## Written request
Produce an exact copy of all the data below, dropping every image.

*** Data section ***

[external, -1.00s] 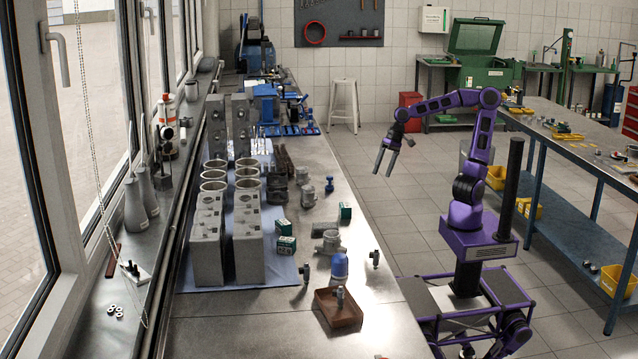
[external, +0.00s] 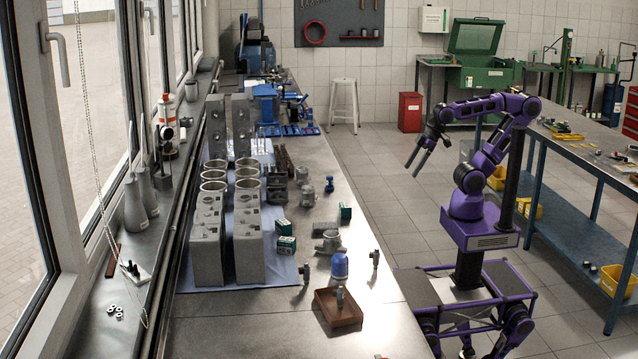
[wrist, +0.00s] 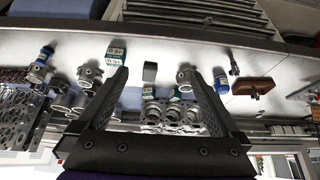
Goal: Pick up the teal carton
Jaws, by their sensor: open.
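Three small teal cartons stand on the steel workbench. One teal carton (external: 345,211) is by itself near the bench's right edge. Two more, a rear carton (external: 284,227) and a front carton (external: 286,245), are close together beside the grey engine blocks. My gripper (external: 414,171) is open and empty, up in the air over the aisle to the right of the bench, apart from every carton. In the wrist view, a carton with a pale top (wrist: 150,72) appears between the open fingers, another carton (wrist: 116,50) by the left finger, and a third carton (wrist: 174,95) partly behind other parts.
Grey engine blocks (external: 247,245) and cylinder liners stand on a blue mat left of the cartons. A metal housing (external: 330,242), a blue-capped part (external: 340,266) and a brown tray (external: 339,308) are nearer the front. A second workbench (external: 575,160) is at right.

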***

## Exercise output
[external, -1.00s] 
[external, +0.00s] 
[wrist, +0.00s] 
Goal: Pick up the teal carton
Jaws, by their sensor: open.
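Three small teal cartons stand on the steel workbench. One teal carton (external: 345,211) is by itself near the bench's right edge. Two more, a rear carton (external: 284,227) and a front carton (external: 286,245), are close together beside the grey engine blocks. My gripper (external: 414,171) is open and empty, up in the air over the aisle to the right of the bench, apart from every carton. In the wrist view, a carton with a pale top (wrist: 150,72) appears between the open fingers, another carton (wrist: 116,50) by the left finger, and a third carton (wrist: 174,95) partly behind other parts.
Grey engine blocks (external: 247,245) and cylinder liners stand on a blue mat left of the cartons. A metal housing (external: 330,242), a blue-capped part (external: 340,266) and a brown tray (external: 339,308) are nearer the front. A second workbench (external: 575,160) is at right.

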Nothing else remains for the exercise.